Spend big to cover flaws. Bypass growing organically in the draft. Sacrifice draft picks for veterans. Worry about salary cap issues down the line.

 

Oh, and apparently draft poorly too.

 

When the hell has a team ever developed a championship caliber roster like that?

 

Let’s look at the Philies one HUGE organizational flaw, because the other teams in this city seem to have more than one systemic problem. In the 5th inning of Saturday’s game against the Rays, reliever Pete Fairbanks for Tampa Bay gave up a home run to the Phils. It was the first extra base hit he surrendered that season…in Game 59. In that same game, Joe Girardi threw Zack Wheeler out in the 8th at 115 pitches because he was afraid to use his bullpen. Tampa Bay has spent years loading up on young arms through the draft and Rule 5 draft. The Rays won the AL East with 28th highest payroll in baseball. The Phillies have the 7th highest payroll in baseball, their season is over.

 

The Phillies have sucked for 9 years. Which means during this near decade long playoff drought, they have been drafting high.
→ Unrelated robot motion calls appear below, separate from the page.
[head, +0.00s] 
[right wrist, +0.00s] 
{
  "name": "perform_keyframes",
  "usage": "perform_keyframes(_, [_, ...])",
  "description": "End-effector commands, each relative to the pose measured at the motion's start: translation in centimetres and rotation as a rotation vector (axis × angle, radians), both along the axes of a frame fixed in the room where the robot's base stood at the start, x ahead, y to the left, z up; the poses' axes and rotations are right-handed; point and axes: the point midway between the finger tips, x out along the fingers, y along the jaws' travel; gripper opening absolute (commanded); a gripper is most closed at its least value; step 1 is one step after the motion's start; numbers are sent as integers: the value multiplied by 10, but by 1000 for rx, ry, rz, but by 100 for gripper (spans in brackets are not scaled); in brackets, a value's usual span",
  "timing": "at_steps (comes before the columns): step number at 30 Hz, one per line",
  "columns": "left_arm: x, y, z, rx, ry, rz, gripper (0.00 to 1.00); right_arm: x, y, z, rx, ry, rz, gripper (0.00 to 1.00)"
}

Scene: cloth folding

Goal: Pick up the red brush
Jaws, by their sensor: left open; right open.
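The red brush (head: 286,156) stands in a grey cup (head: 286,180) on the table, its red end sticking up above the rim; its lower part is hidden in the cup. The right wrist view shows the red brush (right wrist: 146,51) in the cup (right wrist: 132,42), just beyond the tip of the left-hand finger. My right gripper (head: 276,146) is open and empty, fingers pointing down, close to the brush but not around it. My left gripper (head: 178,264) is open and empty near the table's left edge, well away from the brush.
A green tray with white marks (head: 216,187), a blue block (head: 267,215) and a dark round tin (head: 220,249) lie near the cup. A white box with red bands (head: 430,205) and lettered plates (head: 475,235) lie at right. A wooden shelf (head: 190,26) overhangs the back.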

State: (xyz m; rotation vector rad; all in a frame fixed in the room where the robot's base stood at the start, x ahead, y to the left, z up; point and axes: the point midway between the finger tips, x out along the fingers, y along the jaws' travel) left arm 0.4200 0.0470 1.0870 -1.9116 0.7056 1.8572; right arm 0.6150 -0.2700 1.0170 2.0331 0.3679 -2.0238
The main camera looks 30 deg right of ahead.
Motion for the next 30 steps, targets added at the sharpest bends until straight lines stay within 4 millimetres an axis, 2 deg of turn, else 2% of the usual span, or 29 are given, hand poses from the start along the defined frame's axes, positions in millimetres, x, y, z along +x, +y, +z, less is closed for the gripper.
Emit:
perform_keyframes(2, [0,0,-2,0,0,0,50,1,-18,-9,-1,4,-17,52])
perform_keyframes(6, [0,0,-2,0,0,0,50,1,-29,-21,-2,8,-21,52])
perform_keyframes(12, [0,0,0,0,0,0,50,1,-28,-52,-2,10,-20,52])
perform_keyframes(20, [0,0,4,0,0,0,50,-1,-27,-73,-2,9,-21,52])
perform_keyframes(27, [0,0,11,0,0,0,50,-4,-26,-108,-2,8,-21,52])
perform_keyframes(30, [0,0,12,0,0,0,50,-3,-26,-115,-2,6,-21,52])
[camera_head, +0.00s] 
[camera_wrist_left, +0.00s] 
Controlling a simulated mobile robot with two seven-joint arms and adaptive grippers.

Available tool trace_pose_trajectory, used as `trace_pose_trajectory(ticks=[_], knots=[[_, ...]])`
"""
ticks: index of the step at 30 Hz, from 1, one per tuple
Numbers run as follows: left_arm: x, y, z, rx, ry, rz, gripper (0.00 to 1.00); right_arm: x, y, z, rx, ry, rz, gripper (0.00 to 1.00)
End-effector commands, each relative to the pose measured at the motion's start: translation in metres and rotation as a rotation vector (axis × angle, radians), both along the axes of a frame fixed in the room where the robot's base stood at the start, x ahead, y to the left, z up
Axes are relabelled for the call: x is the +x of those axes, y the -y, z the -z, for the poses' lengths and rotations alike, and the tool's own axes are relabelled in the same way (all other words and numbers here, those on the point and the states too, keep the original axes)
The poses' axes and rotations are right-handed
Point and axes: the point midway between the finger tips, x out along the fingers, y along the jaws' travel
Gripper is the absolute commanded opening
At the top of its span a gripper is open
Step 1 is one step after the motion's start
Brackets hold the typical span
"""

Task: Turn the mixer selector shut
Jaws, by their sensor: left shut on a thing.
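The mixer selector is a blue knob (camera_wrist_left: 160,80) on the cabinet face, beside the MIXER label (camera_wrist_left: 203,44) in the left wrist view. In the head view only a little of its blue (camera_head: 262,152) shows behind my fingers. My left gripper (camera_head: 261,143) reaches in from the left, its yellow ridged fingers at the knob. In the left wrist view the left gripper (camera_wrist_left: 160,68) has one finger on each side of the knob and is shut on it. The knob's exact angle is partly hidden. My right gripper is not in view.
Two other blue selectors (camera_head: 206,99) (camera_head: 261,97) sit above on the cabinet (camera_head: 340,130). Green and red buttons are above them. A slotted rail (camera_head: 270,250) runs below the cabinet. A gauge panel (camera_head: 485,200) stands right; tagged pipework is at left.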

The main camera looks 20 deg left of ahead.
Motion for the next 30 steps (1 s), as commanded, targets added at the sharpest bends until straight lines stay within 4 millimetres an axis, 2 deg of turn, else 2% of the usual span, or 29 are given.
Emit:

Aside from Connor Brogdon and Jojo Romero, they have no legitimate potential relievers in what is a pretty barren farm system overall. So what do you do when you can’t draft, you overcompensate in free agency.

 

While you can’t blame them in any way for spending big on the likes of Bryce Harper, look at some of the other veteran free agency signings they’ve fallen victim to. They signed Carlos Santana. To do so, they sacrificed a second round pick. Santana was back on the Indians a year later. The Phillies had a losing record during his tenure with the team.

 

You can’t stick a piece of tape over a leak and assume it’ll then be fixed. It doesn’t stop the source of the leak, the tape just provides a temporary solution to a much larger, more drawn out problem.

 

Therein lies the failure of the Matt Klentak era. He was given nearly unlimited resources for a team that had been historically bad. Instead of taking the time to grow it organically, he rushed to spend resources, costing him picks in the process, and never developed a farm system that could have benefited him long past the time a contract for Jake Arrieta would expire.

 

The same could be said for the Sixers, who stopped caring about draft picks almost seemingly to stick it to Sam Hinkie. They get the shortest quip in the post because they could quite possibly be the worst run organization in professional sports. It would take ages to detail their organizational errors. They now sit in NBA purgatory with expensive contracts that they will have to beg teams to take on. They have become the exact team the process hoped to avoid. They are at the salary cap ceiling and not a single win in the playoffs to show for it.

 

And lastly the Eagles, because the wounds are still so fresh. The  draft day nightmares have finally come back to haunt them. There was always going to come a day when the Super Bowl core nucleus would need to be reloaded with upcoming talent. The Eagles never did it. They have a total of 5 starters (6 if Reagor wasn’t hurt) from the 2017 draft on, that are included on the roster today. One of those players is Nate Gerry.

 

They squandered a second round pick on a gimmick back-up quarterback. It isn’t even the biggest atrocity of the second round for this team in recent years considering the JJAW over DK Metcalf decision. 

 

All of the Eagles draft shortcomings have trickle down effects. The Eagles take Arcega-Whiteside over Metcalf. The following year, they are so desperate for a receiver, they HAVE to take one in Jalen Reagor. Linebacker, Patrick Queen is still on the board. He now leads the Ravens in tackles so far this season.

 

And Jalen Reagor could turn out to be a great player, but you can see which scenario would be better for them today. Just like how Darius Slay was a great acquisition. But the reason he is here is because in the 2017 draft you took Sidney Jones and Rasul Douglas. Neither are with the team by year four. So you use two more draft picks to get Slay, and extend his pricy contract. 

 

You can be mad at the star player of these Philly teams and you can be mad at the coach. But you should aim your anger higher. These teams are run poorly and they are being run with a strategy that has never worked in sports. If we learned anything from the Phillies 60 game sprint collapse at the finish line it’s this: the chef making the meal doesn’t matter, when the ingredients he’s being given by the restaurant are piss poor.